Over the past few years, the international development community has paid growing attention to domestic resource mobilisation (DRM) in developing countries in order to meet the Sustainable Development Goals and reduce their dependence on aid and foreign borrowing. As part of this, donors have also begun to think about the role that civil society organisations (CSOs) can play in domestic efforts to strengthen tax systems.
To date, this is an area of engagement that has remained considerably limited, with only 3% of Organisation for Economic Co-operation and Development donor funding for DRM allocated to local civil society. However, the literature on civil society engagement in tax reform remains limited, consisting primarily of isolated donor programme reports.
Furthermore, international support has rested on a number of assumptions – including that the key constraint to engagement and influence of CSOs in tax reform is weak technical capacity.
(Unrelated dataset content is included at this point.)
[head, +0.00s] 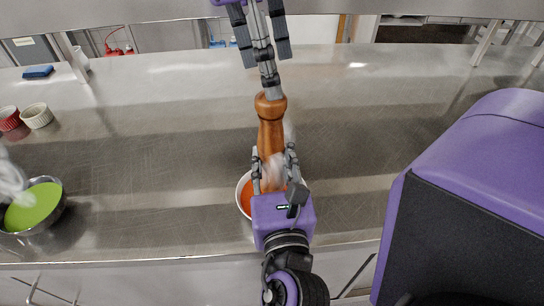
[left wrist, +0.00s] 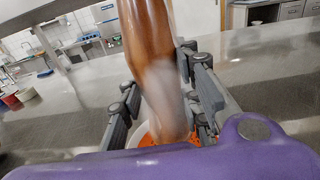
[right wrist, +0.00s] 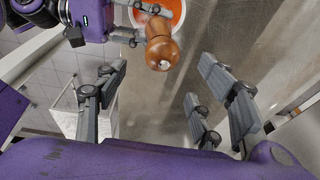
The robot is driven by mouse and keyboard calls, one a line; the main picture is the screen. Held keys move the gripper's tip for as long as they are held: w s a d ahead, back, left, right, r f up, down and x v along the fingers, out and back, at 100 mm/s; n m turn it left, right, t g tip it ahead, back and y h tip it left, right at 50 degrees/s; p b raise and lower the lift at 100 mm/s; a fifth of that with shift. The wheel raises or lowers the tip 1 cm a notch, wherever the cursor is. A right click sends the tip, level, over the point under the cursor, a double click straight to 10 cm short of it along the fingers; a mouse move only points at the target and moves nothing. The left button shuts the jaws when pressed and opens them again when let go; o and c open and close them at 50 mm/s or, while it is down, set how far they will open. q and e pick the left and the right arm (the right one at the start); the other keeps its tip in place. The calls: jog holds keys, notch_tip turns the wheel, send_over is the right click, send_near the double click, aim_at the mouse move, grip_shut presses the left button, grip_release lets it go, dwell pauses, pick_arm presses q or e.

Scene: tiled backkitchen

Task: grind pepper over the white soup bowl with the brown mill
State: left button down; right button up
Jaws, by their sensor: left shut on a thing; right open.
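The brown wooden mill (head: 270,135) stands upright or nearly so over the white soup bowl (head: 239,191), which holds orange soup. My left gripper (head: 273,165) is shut on the mill's lower body; the mill also shows between its fingers in the left wrist view (left wrist: 150,50). The gripper and mill hide much of the bowl. My right gripper (head: 266,66) is open, beyond the mill's top. In the right wrist view the mill's round knob (right wrist: 162,52) lies ahead of the open fingers (right wrist: 160,74); I cannot tell whether one touches it.
A metal bowl of green soup (head: 36,208) stands at the left. A red ramekin (head: 9,118) and a white ramekin (head: 37,116) stand behind it, and a blue sponge (head: 38,72) lies farther back. Pale vapour blurs the mill's lower part. The steel counter right of the mill is clear.

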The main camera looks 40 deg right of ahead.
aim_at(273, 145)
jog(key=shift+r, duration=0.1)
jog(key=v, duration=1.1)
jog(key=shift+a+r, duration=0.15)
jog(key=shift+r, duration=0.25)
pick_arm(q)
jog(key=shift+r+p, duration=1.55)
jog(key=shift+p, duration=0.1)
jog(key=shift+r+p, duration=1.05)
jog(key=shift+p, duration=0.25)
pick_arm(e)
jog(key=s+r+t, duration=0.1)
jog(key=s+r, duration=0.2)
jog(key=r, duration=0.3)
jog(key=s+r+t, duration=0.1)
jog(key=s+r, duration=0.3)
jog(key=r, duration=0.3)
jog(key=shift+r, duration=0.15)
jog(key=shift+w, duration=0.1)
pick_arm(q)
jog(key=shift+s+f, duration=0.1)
This assumption, and others, need to be further tested.
This research project seeks to provide a more politically informed understanding of the role of civil society in domestic tax reform (as opposed to the better documented international tax justice movement), and to tease out implications for how international development actors can more effectively support CSOs engaged in this space.
Through a rapid survey of tax civil society in eight countries – Brazil, El Salvador, Kenya, Nigeria, the Philippines, Uganda, the United States and Zambia – the report addresses the following research questions:
- Is there an the appetite for civil society engagement on tax issues, and why?
- (If there is appetite), what is civil society’s capacity for engagement, and how great is its influence on tax issues?
- What kind of support do international development actors provide to civil society with regard to tax issues?
- What form might more effective support to civil society actors take? How could current mechanisms of support to civil society become more effective?